MiniSwap 2.0: Scaling MiniSwap at Layer 2

MiniSwap 2.0 is an entirely new generation of interoperable decentralised exchange service, with breakthroughs on the scalability and trans-fee-efficiency. MiniSwap 2.0 achieves the interoperability by extending the MiniSwap Global protocol.

To provide better scalability guarantee and reduce the transaction fees on Ethereum, MiniSwap 2.0 relies on a new layer 2 protocol, called concurrent and non-interactive succinct verification of aggregated states (CNiSVAS). CNiSVAS is layer 2 protocol leveraging non-interactive proof of carrying data (PCD) [1–4] with high concurrency. CNiSVAS also aims at reducing or even eliminating the high gas consumption of swapping operations, and achieves it by validating all transactions offline and only committing an verifiable aggregated Mini-Checksum on the main chain.

MiniSwap 2.0 deploys a layer 2 contract for all asset pairs that are available on the MiniSwap. The layer 2 protocol consists of four phases, namely channel establishment, fast swapping, checkpointing, and channel closure. Users join the layer 2 network through the channel establishment. Users can join the layer 2 network with a set of different assets. After joining the layer 2 network, a user is able to enjoy the off-chain fast swapping by communicating with Swappingbot. The Swappingbot manages all off-chain transactions. The Swappingbot is maintained in a decentralised manner (e.g. through a threshold signature scheme or a Byzantine agreement protocol).
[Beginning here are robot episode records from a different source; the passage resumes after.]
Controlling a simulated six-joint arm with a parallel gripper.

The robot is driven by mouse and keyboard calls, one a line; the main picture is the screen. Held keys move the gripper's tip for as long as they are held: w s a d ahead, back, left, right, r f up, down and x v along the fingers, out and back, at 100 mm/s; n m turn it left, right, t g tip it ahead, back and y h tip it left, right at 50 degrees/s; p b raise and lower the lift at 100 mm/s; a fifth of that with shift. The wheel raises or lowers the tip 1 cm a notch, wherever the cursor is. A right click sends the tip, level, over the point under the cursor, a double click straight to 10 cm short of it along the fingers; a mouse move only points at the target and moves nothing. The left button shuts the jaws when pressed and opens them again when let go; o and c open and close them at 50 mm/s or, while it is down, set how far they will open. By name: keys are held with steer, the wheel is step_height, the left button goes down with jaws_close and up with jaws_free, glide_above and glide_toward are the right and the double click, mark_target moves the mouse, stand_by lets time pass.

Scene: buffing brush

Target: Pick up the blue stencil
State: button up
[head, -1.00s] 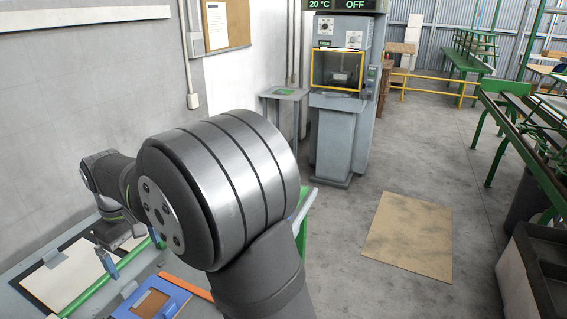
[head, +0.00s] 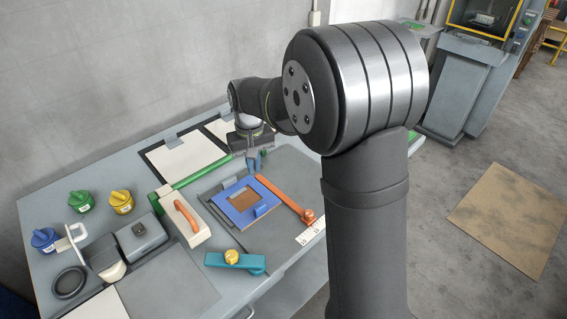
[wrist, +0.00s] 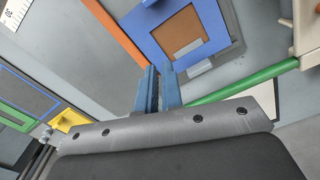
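The blue stencil (head: 230,207) is a flat blue frame around a brown window, with a raised blue tab on its near right side. It lies on a dark grey mat on the bench. Its blue frame also shows at the top of the wrist view (wrist: 148,44). My gripper (head: 255,161) has blue fingers and hangs just behind the stencil, apart from it in the head view. In the wrist view my gripper (wrist: 159,68) points toward the stencil's edge. A narrow gap shows between the fingers, with nothing held in it.
A green bar (head: 203,172) runs close beside the stencil and my gripper. An orange strip (head: 283,196) lies on its right. A cream block with an orange handle (head: 184,221), a teal tool (head: 236,263) and several coloured pots, including a yellow pot (head: 122,202), stand around.

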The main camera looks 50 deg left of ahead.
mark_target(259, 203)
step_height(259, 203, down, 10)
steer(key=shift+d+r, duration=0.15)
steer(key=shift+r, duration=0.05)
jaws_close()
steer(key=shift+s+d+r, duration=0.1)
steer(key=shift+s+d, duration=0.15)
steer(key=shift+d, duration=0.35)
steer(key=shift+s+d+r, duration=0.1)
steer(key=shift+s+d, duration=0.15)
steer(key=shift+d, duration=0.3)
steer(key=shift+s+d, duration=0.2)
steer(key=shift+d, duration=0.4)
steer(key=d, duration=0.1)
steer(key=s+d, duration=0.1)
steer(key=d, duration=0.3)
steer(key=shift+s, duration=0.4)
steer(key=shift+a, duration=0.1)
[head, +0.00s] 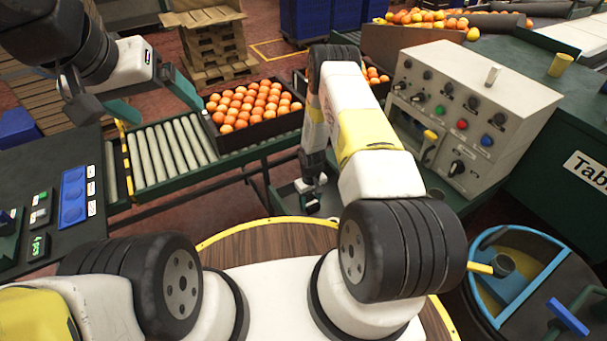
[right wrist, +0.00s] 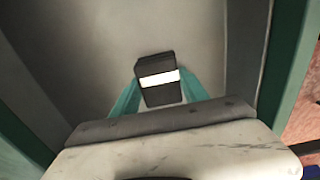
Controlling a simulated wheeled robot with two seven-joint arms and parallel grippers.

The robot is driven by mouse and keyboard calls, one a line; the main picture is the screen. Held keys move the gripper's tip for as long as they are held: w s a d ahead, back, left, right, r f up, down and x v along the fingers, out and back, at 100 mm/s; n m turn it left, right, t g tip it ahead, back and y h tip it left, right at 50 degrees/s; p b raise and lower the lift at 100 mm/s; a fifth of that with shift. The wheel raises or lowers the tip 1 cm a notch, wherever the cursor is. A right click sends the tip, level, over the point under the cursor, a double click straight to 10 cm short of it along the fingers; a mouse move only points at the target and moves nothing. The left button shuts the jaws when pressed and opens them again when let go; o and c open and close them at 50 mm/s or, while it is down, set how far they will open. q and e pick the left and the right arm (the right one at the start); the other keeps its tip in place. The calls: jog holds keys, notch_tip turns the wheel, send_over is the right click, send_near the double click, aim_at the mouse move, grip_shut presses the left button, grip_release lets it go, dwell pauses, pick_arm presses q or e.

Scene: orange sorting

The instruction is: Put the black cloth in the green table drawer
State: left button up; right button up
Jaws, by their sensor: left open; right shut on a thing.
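The black cloth (right wrist: 158,95) looks like a small dark folded block with a white band, seen in the right wrist view. My right gripper (right wrist: 155,97) is shut on it, with one teal finger on each side. Below it is the grey floor of the open green drawer (right wrist: 215,50); I cannot tell whether the cloth touches that floor. In the head view my right arm reaches down into the drawer (head: 283,198), and the arm hides most of the cloth and fingers. My left gripper (head: 150,98) is open and empty, raised at the upper left.
A grey control box (head: 480,105) stands on the green table to the right of my right arm. A dark panel with blue and green buttons (head: 60,205) is at the left. A blue-rimmed barrel (head: 535,238) stands at lower right.

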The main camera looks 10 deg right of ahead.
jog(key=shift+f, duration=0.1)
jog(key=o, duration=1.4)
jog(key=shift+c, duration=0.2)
To enjoy layer 2 swap, users run a fair exchange protocol with the Swappingbot, to swap assets with atomicity. The exchange rate is determined by a price oracle. Users obtain a proof from the Swappingbot to confirm an off-chain transaction. The proof is a membership proof stating that a transaction is recorded in batch of state updates that is represented by a digest. The batch of state updates, i.e., accumulated off-chain swaps, will be aggregated and confirmed on the chain periodically. This is called a checkpointing. Users can close the channel at anytime. The balance of the user will be updated in the next checkpointing.

Channel Establishment

To establish a channel, users first create an account with a tuple of asset and value pairs. Then, users trigger MiniSwap 2.0 channel establishment contract to deposit the assets to the Swappingbot account, as specified in the tuple. The Swappingbot has one account for each asset available on MiniSwap.

Fast swapping

Users send a request to the Swappingbot to swap Token X by using y amount of Token Y. The Swappingbot provides the price for this swapping, with a validity time period. There is a local clock to timeout this price. The price is provided by a price oracle. For example, this can be done by using a local aggregation of different external oracle services, or by using an external aggregated oracle such as Chainlink. If the user accepts the price, then the user creates a transaction T X to transfer y amount of Token Y to the Swappingbot address, with a condition that transaction T X′ is valid, where T X′ transfers x amount of Token X from the Swappingbot to the user according to the given price. This conditional transaction, which is considered an atomic fair exchange protocol, is sent to the Swappingbot within the timeout period.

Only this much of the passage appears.